• **Goal of the exercise**: Print the lines from the one that contains "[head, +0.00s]" to the one that contains "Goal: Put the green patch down", inclusive, exactly as they appear, and please drop any pictures.

--- Start of Data shown ---

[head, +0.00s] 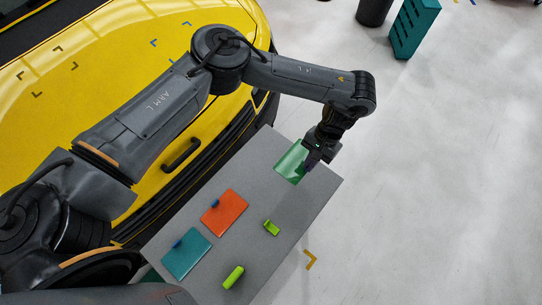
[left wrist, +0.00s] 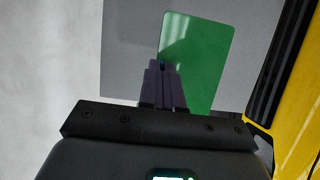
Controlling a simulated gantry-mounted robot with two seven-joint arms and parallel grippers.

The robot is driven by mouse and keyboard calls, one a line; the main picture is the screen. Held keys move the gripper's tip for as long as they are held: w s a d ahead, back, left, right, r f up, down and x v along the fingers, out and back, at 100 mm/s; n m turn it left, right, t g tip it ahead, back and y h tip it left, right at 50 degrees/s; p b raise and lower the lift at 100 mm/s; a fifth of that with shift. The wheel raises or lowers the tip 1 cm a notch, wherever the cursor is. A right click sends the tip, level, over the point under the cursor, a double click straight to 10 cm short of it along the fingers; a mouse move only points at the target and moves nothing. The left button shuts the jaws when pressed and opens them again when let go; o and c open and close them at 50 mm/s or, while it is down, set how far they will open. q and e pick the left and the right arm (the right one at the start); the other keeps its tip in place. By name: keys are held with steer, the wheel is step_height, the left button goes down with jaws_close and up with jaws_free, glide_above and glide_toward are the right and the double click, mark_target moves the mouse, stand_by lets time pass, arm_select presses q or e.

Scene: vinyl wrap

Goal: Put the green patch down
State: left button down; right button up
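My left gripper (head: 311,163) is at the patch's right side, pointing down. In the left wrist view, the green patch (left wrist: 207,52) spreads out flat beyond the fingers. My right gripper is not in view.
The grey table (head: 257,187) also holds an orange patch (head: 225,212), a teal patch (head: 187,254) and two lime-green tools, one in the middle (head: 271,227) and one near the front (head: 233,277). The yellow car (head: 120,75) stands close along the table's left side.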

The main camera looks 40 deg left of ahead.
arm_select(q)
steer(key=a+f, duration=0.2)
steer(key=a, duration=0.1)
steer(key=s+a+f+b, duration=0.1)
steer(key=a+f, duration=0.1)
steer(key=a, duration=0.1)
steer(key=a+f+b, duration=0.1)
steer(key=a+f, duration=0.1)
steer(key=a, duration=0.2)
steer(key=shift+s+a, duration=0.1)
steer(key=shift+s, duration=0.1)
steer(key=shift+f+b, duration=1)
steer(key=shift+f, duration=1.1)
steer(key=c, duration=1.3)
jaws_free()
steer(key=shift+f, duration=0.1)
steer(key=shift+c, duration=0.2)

--- End of Data shown ---
--- Start of Data shown ---

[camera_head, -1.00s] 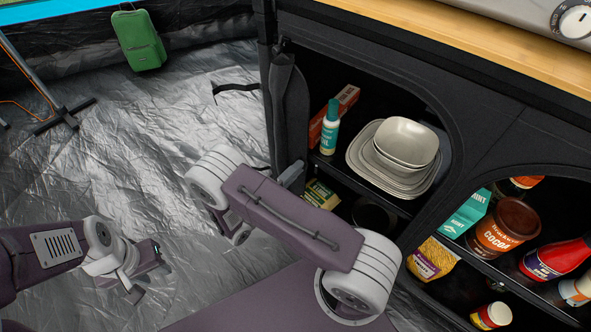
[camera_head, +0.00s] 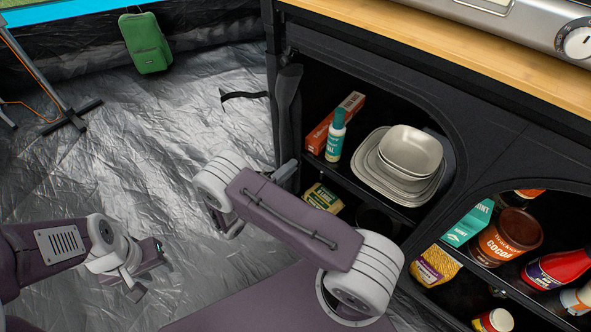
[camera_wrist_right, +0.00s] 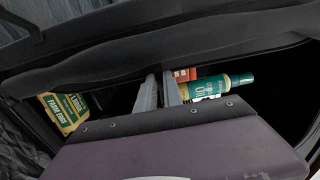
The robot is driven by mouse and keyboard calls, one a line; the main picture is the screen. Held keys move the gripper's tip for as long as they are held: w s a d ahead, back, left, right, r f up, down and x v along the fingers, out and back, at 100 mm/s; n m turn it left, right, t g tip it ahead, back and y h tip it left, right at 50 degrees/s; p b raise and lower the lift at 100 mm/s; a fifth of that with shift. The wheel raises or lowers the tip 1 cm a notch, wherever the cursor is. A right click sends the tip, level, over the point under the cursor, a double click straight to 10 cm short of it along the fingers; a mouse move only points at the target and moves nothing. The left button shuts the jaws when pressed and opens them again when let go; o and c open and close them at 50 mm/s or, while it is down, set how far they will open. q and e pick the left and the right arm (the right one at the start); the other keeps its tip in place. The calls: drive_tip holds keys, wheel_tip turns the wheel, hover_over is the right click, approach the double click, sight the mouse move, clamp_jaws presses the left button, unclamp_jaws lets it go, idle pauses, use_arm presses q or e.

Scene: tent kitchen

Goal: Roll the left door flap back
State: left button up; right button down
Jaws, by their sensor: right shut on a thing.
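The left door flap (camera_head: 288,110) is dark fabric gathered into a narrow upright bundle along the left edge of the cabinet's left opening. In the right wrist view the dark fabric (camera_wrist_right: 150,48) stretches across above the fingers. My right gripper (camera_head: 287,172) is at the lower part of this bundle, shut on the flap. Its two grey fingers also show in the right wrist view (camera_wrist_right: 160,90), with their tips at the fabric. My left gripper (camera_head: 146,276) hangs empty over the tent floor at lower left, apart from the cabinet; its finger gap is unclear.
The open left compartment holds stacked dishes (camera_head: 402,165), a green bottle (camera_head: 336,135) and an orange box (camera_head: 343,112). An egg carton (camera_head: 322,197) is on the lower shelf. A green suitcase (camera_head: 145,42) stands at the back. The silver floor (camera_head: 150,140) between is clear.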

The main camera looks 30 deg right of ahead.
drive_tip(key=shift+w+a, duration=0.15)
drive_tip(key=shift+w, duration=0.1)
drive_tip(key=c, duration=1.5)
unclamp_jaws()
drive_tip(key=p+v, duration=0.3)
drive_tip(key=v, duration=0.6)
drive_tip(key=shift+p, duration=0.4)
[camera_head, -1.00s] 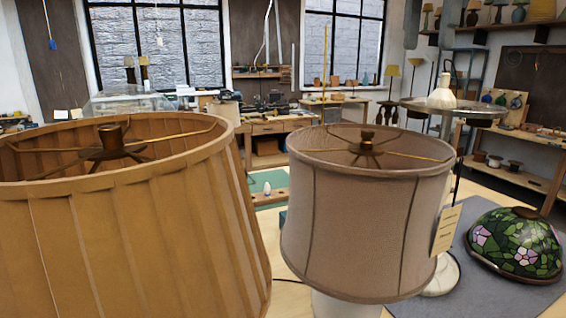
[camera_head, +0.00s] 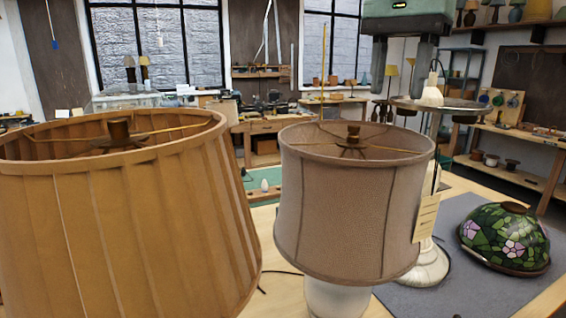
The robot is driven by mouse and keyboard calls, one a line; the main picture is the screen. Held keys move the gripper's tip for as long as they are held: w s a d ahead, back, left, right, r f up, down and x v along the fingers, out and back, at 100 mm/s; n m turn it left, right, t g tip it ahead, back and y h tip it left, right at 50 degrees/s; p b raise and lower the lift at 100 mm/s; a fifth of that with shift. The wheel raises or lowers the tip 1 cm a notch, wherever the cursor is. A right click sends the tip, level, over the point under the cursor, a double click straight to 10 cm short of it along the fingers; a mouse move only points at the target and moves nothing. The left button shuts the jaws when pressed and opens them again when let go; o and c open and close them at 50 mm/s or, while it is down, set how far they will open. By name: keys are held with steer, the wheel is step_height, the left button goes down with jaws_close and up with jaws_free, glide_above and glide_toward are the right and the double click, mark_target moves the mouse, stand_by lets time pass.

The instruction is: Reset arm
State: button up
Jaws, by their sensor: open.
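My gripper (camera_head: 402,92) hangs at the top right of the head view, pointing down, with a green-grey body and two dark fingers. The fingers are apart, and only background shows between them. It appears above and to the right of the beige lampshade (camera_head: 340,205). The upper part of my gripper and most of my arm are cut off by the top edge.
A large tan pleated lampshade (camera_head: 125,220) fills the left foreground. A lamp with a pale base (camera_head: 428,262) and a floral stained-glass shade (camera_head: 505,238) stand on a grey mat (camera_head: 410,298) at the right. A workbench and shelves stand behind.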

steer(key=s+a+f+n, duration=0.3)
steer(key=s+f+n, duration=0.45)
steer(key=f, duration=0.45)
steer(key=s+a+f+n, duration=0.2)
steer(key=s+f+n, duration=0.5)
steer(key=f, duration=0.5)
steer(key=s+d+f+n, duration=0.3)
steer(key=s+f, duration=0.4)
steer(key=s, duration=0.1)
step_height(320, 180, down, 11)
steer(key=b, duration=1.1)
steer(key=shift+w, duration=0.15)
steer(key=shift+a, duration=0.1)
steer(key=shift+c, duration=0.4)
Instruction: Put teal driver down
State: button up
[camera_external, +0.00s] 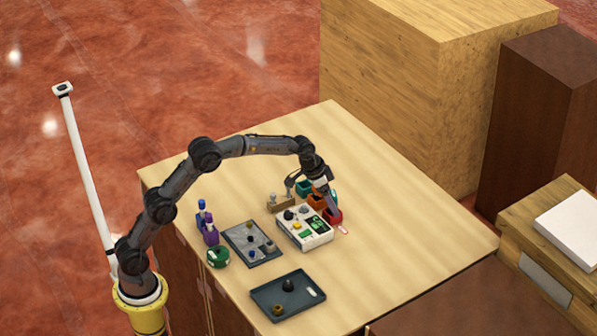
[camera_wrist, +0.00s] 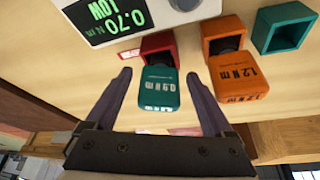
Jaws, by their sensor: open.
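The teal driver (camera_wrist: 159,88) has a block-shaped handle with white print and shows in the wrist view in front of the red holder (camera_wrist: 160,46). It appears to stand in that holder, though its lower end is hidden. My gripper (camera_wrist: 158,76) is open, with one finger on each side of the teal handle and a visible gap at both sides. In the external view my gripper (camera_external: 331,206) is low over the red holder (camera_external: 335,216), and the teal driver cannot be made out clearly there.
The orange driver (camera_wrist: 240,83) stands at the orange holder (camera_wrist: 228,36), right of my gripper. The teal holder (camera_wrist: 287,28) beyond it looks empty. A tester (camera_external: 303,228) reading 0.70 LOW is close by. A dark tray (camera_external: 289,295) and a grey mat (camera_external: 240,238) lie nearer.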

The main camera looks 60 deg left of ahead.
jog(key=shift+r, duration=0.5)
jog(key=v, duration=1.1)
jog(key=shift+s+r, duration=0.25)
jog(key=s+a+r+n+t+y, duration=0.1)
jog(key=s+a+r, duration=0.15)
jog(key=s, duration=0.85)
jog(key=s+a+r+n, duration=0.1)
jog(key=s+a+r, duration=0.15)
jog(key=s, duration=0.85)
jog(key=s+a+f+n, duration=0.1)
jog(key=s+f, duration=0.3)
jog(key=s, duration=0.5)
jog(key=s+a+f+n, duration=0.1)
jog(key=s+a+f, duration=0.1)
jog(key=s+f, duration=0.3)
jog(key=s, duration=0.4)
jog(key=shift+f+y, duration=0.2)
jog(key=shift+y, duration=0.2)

--- End of Data shown ---
--- Start of Data shown ---

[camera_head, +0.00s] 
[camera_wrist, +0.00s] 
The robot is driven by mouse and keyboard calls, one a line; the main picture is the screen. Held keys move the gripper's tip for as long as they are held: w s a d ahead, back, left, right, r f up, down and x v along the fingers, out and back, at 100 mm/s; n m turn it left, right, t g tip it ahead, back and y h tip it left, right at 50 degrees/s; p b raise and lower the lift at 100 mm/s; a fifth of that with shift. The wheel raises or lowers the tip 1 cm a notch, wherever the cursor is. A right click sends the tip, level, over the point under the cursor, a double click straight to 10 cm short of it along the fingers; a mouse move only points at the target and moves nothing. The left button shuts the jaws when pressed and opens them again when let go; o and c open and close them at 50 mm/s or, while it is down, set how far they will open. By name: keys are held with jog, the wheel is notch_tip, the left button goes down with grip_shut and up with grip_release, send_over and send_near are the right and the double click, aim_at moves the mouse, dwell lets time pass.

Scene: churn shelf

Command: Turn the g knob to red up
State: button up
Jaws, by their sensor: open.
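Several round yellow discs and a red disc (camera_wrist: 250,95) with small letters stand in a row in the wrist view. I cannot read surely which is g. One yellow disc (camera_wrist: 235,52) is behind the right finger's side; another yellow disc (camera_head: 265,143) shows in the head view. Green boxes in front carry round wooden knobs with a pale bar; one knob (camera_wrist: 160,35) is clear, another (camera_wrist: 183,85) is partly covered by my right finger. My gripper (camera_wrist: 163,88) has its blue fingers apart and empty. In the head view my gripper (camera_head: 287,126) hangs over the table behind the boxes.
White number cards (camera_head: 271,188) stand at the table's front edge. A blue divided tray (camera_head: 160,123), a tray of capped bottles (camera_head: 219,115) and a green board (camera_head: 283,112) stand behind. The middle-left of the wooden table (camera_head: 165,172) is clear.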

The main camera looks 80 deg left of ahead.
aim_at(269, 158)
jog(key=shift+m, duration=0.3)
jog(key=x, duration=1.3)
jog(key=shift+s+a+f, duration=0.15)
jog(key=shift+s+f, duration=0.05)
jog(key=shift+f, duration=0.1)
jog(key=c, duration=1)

--- End of Data shown ---

• **Output of the exercise**:
[head, +0.00s] 
[left wrist, +0.00s] 
Controlling a simulated gantry-mounted robot with two seven-joint arms and parallel grippers.

The robot is driven by mouse and keyboard calls, one a line; the main picture is the screen. Held keys move the gripper's tip for as long as they are held: w s a d ahead, back, left, right, r f up, down and x v along the fingers, out and back, at 100 mm/s; n m turn it left, right, t g tip it ahead, back and y h tip it left, right at 50 degrees/s; p b raise and lower the lift at 100 mm/s; a fifth of that with shift. The wheel raises or lowers the tip 1 cm a notch, wherever the cursor is. A right click sends the tip, level, over the point under the cursor, a double click straight to 10 cm short of it along the fingers; a mouse move only points at the target and moves nothing. The left button shuts the jaws when pressed and opens them again when let go; o and c open and close them at 50 mm/s or, while it is down, set how far they will open. q and e pick the left and the right arm (the right one at the start); the other keeps its tip in place. By name: keys are held with steer, the wheel is step_height, the left button goes down with jaws_close and up with jaws_free, glide_above and glide_toward are the right and the double click, mark_target moves the mouse, stand_by lets time pass, arm_select presses q or e.

Scene: vinyl wrap

Goal: Put the green patch down

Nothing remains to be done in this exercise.